But Kuyper did not ignore the radical effect of sin in the creation. He had an equally strong emphasis on the spiritual antithesis. The regenerating work of the Holy Spirit divides humanity into two parts: those who are reformed by the work of Jesus and those who persist in their rebellion against God. And from these two groups of people come two different approaches to the entirety of life. The conflict in science, for example, is not between science and faith. Rather it is a conflict between two approaches to science both rooted in its respective faith.
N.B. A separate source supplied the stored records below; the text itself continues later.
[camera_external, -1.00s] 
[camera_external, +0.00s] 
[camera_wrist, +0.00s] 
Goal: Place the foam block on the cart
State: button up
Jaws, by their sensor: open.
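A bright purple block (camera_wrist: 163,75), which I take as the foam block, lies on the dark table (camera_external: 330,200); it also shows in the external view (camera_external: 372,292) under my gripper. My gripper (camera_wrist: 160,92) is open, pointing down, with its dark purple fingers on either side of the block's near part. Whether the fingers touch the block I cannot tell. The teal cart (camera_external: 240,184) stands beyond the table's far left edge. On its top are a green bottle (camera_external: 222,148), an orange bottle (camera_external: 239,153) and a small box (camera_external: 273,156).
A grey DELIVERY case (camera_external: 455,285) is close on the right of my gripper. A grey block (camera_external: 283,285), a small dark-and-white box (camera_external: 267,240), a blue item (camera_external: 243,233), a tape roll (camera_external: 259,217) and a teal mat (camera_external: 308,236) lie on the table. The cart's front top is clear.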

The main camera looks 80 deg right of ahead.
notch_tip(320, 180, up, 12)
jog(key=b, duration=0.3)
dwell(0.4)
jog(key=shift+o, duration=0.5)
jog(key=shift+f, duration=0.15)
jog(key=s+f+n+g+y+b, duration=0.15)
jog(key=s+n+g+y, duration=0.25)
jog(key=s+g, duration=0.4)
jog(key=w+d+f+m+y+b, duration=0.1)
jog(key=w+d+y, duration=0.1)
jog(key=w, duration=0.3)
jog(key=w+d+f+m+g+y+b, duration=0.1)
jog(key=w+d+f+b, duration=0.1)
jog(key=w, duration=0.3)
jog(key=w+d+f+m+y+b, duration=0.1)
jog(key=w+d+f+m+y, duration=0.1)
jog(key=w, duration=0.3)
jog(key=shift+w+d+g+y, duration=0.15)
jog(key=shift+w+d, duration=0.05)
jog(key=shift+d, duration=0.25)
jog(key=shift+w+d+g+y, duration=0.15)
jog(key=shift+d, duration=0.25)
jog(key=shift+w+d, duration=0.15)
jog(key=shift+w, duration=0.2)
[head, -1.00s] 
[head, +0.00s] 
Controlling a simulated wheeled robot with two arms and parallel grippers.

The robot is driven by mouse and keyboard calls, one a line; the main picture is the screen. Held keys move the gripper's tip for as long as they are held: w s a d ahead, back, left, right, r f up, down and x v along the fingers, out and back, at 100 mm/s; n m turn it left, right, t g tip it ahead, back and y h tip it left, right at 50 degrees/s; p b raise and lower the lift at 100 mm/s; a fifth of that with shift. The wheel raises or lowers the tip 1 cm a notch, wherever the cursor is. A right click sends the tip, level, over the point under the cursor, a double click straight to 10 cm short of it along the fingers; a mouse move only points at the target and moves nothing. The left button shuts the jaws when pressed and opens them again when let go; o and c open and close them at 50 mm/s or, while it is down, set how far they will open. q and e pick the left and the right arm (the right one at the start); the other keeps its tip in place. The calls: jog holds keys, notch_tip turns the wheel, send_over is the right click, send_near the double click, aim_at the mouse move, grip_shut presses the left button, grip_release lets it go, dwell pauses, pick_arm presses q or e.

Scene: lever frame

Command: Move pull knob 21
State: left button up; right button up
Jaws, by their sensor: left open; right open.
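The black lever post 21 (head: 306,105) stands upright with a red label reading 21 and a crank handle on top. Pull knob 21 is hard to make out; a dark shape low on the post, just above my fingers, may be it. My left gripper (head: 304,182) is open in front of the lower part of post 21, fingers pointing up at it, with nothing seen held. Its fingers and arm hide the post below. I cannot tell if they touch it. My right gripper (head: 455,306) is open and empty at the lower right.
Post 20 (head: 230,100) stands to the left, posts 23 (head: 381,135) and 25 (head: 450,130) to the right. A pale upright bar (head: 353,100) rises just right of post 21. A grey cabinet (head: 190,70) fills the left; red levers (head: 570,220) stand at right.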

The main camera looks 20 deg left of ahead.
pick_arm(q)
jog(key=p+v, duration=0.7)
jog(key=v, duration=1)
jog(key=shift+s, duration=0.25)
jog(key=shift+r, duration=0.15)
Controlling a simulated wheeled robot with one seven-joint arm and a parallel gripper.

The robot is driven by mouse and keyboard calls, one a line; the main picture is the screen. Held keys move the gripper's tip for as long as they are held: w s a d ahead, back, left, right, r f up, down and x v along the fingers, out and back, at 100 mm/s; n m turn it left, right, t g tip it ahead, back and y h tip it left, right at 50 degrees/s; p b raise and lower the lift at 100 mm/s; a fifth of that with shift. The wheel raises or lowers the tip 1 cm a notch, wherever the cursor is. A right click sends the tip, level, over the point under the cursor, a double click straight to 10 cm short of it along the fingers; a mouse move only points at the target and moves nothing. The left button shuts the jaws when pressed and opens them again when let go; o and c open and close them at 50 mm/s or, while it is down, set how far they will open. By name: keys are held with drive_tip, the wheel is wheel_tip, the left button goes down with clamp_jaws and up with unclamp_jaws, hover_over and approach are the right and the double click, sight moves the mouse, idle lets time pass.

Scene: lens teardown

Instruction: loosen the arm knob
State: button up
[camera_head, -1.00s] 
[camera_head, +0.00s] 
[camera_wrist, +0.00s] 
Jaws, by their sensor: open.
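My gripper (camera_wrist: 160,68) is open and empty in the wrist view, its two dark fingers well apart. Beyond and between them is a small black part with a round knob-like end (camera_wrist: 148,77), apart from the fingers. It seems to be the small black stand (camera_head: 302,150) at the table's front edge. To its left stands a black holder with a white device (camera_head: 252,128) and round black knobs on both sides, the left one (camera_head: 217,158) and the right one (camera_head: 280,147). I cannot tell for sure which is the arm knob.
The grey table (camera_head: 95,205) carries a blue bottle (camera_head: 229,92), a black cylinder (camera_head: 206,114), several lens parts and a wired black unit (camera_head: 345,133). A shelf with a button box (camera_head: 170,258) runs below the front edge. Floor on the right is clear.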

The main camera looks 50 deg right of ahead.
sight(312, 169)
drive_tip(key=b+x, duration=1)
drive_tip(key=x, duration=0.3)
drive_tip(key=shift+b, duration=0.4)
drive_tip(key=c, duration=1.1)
In Kuyper, then, Bavinck found the unifying principle of his thought: the Christian faith is Trinitarian and creation-affirming. The Father’s creation has been ruined by sin, the Son establishes his rule over all creation by his death, and creation is being renewed through the work of the Holy Spirit. Or to put it more simply, through our God’s work grace restores nature. The world is not abandoned by our God. Rather God has determined to redo what has been undone, curing what is sick, and restoring what has been broken.

Reformed Dogmatics

If you are interested in exploring the fulness of God’s redemptive work which encourages us to engage in God’s world, Bavinck’s Gereformeerde Dogmatiek (Reformed Dogmatics) is a great place to start. Originally only available in Dutch, this four-volume magnum opus has recently been translated beautifully into English, thanks to the work of the Dutch Reformed Translation Society, John Vriend, and editor John Bolt.